Şu bir gerçektir ki Kürt halkı ulus-devletler tarafından kendisine reva görülen dil kırım, kültür kırım ve fiziki soykırım saldırılarına karşı ağır bedelleri göze alarak diline, kültürüne ve varlığına sahip çıkmaktan asla taviz vermemiştir. Dört parçaya bölünen Kurdistan’ın yanı sıra dünyanın birçok ülkesinde varlığını, dil ile kültürünü yaşatmayı ve yaymayı sürdürmüştür, sürdürmektedir.

Halkımız bundan sonra da gerek ülke gerekse yurt dışında bulunduğu her yerde anadilde eğitimin güvenceye alınması, kamusal alanda anadil kullanımının önündeki engellerin kaldırılması mücadelesini güçlü bir biçimde yürütmelidir. Dilsel homojenleşmeyi dayatan asimilasyoncu politikalara geçit vermemenin yanı sıra, Kürtçe konuşarak, yazarak, düşünerek oto-asimilasyonla da günlük mücadele içerisinde olmayı görev bilmelidir.

Tüm bunlar ışığında Kürt Dil Bayramı asimilasyon politikalarına karşı bilinç edinme, yok etme siyasetine karşı direnme, hafızasızlaştırma anlayışına karşı toplumsal hafıza kazanma günüdür. Bu anlamda Kürt dili Kürt halkının xwebûn gerçeğidir.

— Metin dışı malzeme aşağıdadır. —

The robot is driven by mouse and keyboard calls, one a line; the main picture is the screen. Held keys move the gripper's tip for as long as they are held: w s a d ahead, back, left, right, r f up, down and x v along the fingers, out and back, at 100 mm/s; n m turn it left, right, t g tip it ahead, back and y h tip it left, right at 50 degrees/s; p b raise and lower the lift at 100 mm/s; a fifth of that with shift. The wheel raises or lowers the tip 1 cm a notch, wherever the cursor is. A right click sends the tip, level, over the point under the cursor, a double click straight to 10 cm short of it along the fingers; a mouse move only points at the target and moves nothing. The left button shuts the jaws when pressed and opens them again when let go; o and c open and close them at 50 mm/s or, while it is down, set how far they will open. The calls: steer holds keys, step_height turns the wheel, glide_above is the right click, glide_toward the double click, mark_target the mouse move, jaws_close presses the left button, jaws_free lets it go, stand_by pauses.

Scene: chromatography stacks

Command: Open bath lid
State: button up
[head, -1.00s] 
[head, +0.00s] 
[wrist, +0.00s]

Unutmamalıyız ki, hem en verimli tarihsel anda, hem de en renkli bir tarihsel mekanda bulunuyoruz. Sayısız farklı kimlik, topluluk, dil, din, etnisitenin kesiştiği bu mekanda bütün farklılıkların bir arada yaşaması ve kendini ifade etmesi halklarımız için en anlamlı bayram olacaktır. Rojava devrimi ise bu bayramın bizatihi kendisidir. Ne mutlu ki, Rojava devrimi gerçek bir kültürel devrim olarak, tüm dillerin ve seslerin kendi anadilinde özgür yaşamı geliştirme arayışına öncülük etmektedir.

Hawar Dergisinin 91. Kuruluş yıl dönümü olan 15 Mayıs Kürt dil bayramını, asimilasyon ve inkar politikalarına karşı hiçbir zaman boyun eğmeyen Kürt halkını ve büyük bedeller ve emeklerle Kürt dilini yaşatan ve geliştirenleri Celadet Ali Bedirxan ve yoldaşları şahsında selamlıyor, Kürt dil bayramını bir kez daha kutluyoruz."